__Task to carry out__: Pull each line holding the word "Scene" from the data.

──────────

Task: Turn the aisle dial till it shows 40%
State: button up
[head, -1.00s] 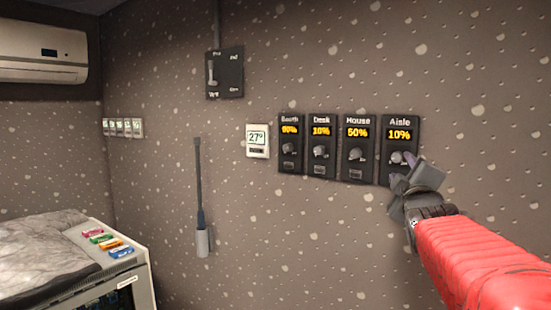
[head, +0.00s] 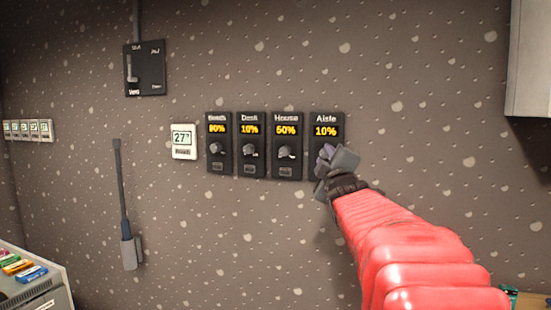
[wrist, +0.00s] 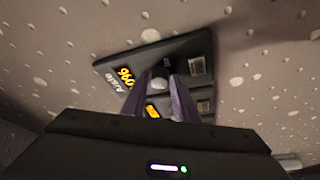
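The aisle dial panel (head: 326,118) is the rightmost of the black wall panels, and its display reads 10% in the head view. My gripper (head: 324,165) is in front of its knob and hides it there. In the wrist view the panel (wrist: 135,62) appears turned around, with its grey knob (wrist: 160,78) between the tips of my two purple fingers. The fingers are apart, one on each side of the knob. I cannot tell whether they touch it.
The House panel (head: 287,118) at 50%, the Desk panel (head: 251,117) at 10% and the Booth panel (head: 218,118) stand close on the left. Further left are a thermostat (head: 183,141) and a lever switch (head: 145,68). Bare wall lies right of the aisle panel.

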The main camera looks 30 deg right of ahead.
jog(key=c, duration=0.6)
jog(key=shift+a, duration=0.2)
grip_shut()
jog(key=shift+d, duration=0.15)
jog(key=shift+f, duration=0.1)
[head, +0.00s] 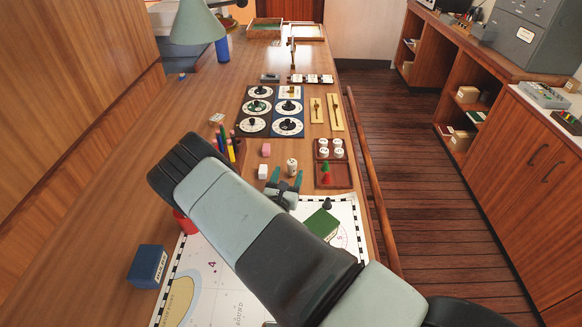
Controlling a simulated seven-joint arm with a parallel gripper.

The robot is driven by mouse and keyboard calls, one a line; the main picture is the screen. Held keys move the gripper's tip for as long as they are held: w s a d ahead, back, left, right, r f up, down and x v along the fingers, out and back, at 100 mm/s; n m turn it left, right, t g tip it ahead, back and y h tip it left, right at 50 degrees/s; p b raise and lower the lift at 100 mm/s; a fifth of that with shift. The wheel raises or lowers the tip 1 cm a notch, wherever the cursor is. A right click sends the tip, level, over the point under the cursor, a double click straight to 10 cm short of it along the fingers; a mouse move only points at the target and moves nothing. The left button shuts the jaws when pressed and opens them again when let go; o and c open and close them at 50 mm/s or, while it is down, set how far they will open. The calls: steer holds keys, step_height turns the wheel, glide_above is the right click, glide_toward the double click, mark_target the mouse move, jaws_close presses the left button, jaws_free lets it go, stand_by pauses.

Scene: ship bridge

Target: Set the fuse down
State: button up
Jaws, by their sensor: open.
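A small pale cylinder with dark marks, which looks like the fuse (292,166), stands upright on the wooden counter (195,97). My gripper (286,177) is low over the counter, just on the near side of the cylinder. Its two teal fingers are apart. The cylinder shows just beyond the fingertips; I cannot tell whether it is partly between them or touching one. My arm covers much of the counter in front and part of the chart.
A reddish tray (345,174) with white discs and small cones is close on the right. The dial board (271,112) lies beyond. A green box (321,224) stands on the chart (215,290); a blue box (147,266) is at left.

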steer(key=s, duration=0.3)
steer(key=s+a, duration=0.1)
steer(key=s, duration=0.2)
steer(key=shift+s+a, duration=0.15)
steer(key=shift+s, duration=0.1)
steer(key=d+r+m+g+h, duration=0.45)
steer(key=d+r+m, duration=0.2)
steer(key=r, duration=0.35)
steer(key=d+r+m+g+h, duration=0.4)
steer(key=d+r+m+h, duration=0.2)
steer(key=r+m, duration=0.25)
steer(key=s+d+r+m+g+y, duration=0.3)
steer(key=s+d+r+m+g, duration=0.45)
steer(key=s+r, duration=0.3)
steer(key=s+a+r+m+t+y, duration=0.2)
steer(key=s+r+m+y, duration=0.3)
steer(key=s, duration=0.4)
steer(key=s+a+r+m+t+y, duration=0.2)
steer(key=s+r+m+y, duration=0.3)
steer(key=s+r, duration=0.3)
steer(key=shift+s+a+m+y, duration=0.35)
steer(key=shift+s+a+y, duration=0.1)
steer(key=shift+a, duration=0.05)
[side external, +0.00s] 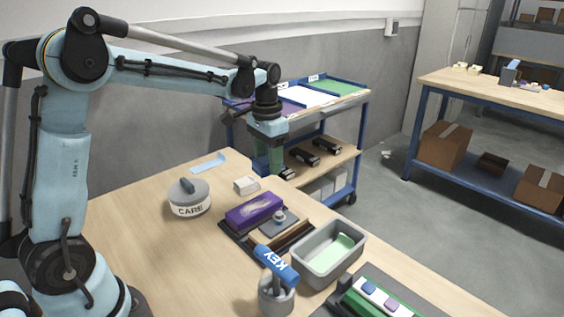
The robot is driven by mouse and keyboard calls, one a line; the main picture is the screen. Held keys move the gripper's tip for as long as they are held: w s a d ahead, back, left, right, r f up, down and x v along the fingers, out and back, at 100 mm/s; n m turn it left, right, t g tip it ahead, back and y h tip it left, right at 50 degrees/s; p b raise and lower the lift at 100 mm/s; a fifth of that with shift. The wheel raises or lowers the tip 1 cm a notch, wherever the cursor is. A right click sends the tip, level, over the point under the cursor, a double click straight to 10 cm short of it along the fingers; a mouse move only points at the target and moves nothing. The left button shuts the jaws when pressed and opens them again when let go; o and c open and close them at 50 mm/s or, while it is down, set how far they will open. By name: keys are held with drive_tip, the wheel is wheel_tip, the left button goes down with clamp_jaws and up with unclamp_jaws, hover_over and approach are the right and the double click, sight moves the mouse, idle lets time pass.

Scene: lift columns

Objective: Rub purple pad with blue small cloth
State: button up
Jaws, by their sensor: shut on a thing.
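The purple pad (254,209) is a block with pale smears on its top. It lies in a dark tray on the wooden table. My gripper (270,172) hangs over the table's back edge, behind and above the pad and apart from it. Its greenish fingers are shut on something too small to make out. A small dark shape shows at the fingertips; I cannot tell whether it is held or behind them. A light blue flat strip (208,164) lies at the table's back left. I cannot tell whether it is the blue small cloth.
A grey "CARE" pot (189,199) and a pale block (246,185) stand near the pad. A knobbed block (279,220) shares the tray. In front are a blue "KEY" object (275,264) in a grey cup and a grey bin (331,258). The table's left side is clear.

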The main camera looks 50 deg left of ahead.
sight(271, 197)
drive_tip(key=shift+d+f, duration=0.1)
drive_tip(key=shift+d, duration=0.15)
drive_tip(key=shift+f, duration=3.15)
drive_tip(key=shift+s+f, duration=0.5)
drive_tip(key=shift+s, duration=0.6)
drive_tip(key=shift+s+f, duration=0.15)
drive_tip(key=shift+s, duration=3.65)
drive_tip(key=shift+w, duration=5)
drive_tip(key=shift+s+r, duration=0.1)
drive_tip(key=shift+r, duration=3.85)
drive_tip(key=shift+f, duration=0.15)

──────────

__Completed exercise__:
Scene: ship bridge
Scene: lift columns

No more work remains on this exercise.